Bis einschließlich 1996 wurde von der Beklagten auf das Arbeitsverhältnis der Manteltarifvertrag für den Hamburger Einzelhandel vom 18. Juni 1993 (im Folgenden: MTV alt) zur Anwendung gebracht. Dieser Tarifvertrag, der durch Erklärung vom 15. Februar 1994 für allgemeinverbindlich erklärt worden war, wurde fristgemäß zum 31. Dezember 1996 gekündigt. In der Folgezeit wurde zwischen den Tarifvertragsparteien einige Zeit nach Ablauf des MTV alt, nämlich am 08. August 1997, ein neuer Manteltarifvertrag (im Folgenden: MTV neu) abgeschlossen, der in § 22 Folgendes regelt:
- „Dieser Manteltarifvertrag tritt mit dem 01. Januar 1998 in Kraft.
- Der Manteltarifvertrag vom 18. Juni 1993 sowie der Tarifvertrag zur Umsetzung des geänderten Ladenschlussgesetzes vom 27. September 1996 treten zum 31. Dezember 1997 außer Kraft.
- Der Tarifvertrag kann von jeder Vertragspartei mit einer Frist von 6 Monaten – frühesten zum 31. Dezember 1999 – gekündigt werden.

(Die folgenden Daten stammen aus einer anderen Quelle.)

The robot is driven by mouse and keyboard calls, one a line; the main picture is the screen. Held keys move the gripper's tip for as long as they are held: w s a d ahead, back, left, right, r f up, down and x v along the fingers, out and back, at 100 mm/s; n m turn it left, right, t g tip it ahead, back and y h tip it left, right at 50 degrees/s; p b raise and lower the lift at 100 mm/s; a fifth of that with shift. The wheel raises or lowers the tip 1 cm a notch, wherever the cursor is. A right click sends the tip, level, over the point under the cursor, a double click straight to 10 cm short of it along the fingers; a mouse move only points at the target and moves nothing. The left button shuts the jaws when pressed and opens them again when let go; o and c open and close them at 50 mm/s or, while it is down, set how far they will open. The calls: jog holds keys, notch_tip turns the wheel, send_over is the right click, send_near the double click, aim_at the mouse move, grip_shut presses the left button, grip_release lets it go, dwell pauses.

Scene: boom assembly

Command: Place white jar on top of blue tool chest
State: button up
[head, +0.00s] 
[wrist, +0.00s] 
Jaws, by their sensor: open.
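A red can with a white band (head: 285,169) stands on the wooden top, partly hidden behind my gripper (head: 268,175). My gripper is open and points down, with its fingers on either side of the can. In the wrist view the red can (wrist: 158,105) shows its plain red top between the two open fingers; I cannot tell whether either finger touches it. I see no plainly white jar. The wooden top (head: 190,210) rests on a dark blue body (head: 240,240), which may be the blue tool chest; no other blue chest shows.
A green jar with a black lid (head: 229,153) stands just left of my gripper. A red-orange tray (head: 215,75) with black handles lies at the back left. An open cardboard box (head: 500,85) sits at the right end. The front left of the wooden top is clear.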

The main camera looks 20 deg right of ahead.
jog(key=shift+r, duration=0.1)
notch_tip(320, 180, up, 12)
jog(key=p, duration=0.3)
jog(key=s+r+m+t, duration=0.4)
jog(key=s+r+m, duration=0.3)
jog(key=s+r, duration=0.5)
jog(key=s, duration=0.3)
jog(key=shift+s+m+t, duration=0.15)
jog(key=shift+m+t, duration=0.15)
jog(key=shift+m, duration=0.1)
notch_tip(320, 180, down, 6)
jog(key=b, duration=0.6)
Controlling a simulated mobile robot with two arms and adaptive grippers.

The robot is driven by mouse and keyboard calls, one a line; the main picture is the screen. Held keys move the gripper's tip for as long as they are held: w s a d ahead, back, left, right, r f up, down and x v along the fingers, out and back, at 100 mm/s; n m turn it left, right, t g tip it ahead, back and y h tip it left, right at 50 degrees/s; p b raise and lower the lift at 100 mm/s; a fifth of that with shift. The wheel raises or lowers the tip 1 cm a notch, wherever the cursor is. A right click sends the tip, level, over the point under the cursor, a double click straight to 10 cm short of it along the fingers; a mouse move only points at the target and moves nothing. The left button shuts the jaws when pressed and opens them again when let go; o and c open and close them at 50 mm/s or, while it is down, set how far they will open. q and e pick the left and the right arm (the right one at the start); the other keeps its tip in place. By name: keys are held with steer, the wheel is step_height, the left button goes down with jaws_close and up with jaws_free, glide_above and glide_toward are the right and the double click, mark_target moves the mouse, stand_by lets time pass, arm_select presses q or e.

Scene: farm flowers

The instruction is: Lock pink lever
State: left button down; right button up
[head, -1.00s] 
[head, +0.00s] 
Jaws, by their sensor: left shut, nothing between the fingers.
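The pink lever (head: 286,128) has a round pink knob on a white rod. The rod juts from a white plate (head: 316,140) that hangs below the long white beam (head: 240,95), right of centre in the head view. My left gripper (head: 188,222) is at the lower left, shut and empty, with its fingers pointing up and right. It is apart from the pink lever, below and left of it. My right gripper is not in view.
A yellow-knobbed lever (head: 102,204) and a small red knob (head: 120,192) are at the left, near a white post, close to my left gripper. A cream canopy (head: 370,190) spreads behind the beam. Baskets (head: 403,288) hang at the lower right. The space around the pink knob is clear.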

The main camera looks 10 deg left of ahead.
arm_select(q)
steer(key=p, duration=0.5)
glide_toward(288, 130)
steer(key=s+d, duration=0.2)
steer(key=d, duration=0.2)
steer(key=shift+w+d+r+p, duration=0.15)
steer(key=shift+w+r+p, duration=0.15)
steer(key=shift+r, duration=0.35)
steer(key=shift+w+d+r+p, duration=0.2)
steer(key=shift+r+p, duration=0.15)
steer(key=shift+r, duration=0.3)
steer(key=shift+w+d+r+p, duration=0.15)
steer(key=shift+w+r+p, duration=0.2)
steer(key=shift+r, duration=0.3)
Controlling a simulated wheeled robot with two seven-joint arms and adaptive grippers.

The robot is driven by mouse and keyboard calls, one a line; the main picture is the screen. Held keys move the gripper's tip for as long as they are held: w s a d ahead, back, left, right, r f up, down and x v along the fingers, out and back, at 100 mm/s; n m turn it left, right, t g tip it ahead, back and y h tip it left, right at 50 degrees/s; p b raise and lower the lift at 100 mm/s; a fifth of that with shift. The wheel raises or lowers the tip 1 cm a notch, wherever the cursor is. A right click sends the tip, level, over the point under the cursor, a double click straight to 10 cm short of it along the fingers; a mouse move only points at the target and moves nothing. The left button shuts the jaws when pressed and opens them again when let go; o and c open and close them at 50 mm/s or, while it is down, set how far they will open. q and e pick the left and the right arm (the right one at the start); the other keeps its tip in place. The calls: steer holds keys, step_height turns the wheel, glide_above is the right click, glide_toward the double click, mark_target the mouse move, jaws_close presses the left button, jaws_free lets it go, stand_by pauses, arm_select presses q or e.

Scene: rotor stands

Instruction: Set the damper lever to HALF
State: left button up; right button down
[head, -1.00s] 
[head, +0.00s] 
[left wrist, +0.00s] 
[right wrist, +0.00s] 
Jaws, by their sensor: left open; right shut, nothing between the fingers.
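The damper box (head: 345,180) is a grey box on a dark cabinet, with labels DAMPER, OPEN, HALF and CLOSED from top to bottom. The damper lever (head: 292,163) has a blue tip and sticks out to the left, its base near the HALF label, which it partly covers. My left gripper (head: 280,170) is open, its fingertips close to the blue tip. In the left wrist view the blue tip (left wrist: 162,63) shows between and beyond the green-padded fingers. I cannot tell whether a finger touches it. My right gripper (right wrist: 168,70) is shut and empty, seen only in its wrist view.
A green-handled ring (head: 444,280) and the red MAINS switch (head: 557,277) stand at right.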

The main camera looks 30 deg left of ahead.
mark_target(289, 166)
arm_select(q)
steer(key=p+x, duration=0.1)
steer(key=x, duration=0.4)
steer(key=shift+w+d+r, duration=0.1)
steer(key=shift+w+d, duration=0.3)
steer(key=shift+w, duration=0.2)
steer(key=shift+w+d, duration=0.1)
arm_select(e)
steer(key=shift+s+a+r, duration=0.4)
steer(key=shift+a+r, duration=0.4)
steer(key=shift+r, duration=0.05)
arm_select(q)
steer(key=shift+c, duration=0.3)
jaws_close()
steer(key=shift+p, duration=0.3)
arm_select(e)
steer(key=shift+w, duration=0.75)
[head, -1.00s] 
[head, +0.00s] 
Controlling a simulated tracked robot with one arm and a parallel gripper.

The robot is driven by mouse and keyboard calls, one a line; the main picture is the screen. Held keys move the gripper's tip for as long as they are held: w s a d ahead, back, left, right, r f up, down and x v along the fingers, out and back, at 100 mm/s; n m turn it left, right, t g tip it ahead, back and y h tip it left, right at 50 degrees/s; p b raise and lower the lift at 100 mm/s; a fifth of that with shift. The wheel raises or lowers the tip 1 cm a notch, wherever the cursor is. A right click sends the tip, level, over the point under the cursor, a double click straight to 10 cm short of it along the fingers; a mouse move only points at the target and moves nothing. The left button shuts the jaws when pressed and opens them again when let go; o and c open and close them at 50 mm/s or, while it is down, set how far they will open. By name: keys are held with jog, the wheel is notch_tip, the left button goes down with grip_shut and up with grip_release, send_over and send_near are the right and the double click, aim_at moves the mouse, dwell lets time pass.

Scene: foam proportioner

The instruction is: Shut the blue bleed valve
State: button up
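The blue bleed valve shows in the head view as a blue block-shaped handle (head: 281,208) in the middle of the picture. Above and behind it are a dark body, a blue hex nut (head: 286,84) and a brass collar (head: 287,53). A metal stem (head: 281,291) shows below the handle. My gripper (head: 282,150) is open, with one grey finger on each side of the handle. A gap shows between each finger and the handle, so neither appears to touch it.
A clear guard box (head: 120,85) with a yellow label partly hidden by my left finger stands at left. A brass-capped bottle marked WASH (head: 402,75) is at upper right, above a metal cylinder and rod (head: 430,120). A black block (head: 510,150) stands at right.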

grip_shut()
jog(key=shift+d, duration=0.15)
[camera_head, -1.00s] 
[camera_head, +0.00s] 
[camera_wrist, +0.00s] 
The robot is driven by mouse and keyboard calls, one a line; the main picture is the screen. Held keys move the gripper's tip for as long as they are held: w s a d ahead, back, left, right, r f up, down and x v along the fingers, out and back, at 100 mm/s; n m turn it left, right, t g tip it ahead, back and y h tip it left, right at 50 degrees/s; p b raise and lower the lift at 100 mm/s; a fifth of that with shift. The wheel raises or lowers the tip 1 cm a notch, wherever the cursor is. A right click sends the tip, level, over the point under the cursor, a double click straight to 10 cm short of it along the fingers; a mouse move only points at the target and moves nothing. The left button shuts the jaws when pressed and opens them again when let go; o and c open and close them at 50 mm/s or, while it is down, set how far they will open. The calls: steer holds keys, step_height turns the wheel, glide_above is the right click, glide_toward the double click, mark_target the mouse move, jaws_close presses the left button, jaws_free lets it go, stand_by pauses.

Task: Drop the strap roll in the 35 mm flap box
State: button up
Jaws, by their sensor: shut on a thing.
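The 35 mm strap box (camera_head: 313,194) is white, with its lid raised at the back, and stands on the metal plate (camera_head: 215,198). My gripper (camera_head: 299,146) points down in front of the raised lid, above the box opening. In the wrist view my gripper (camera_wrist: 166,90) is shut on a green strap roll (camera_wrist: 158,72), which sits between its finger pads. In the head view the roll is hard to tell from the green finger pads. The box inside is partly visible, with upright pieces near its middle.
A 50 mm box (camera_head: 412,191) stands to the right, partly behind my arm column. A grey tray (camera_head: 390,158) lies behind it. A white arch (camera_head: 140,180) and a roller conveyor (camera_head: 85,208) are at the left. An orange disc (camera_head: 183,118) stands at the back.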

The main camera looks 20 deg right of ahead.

Bis zum Inkrafttreten eines neuen Tarifvertrages gelten die Rechtsnormen des alten Tarifvertrages weiter.
…”
Nach § 11 des MTV alt erhalten die Beschäftigten ein Urlaubsgeld ab dem 01. Januar 1996 in Höhe von 55 % des jeweiligen tariflichen Entgeltanspruches des letzten Berufsjahres der Verkäufer/innengruppe (Gehaltstarifvertrag, Gruppe 2a) des jeweils am 01. Januar des Jahres gültigen Vertrages. Gemäß § 12 MTV alt erhalten die Beschäftigten, die am 01. Dezember eines jeden Jahres dem Betrieb/Unternehmen mindestens 12 Monate ununterbrochen angehört haben, eine tarifliche Sonderzuwendung, die ab dem 01. Januar 1996 60 % des jeweils den Anspruchsberechtigten nach ihrer tariflichen Eingruppierung im Auszahlungsmonat zustehenden regelmäßigen Tarifentgelts beträgt. Die Sonderzuwendung muss nach der tariflichen Regelung spätestens am 30. November des laufenden Jahres zur Auszahlung kommen.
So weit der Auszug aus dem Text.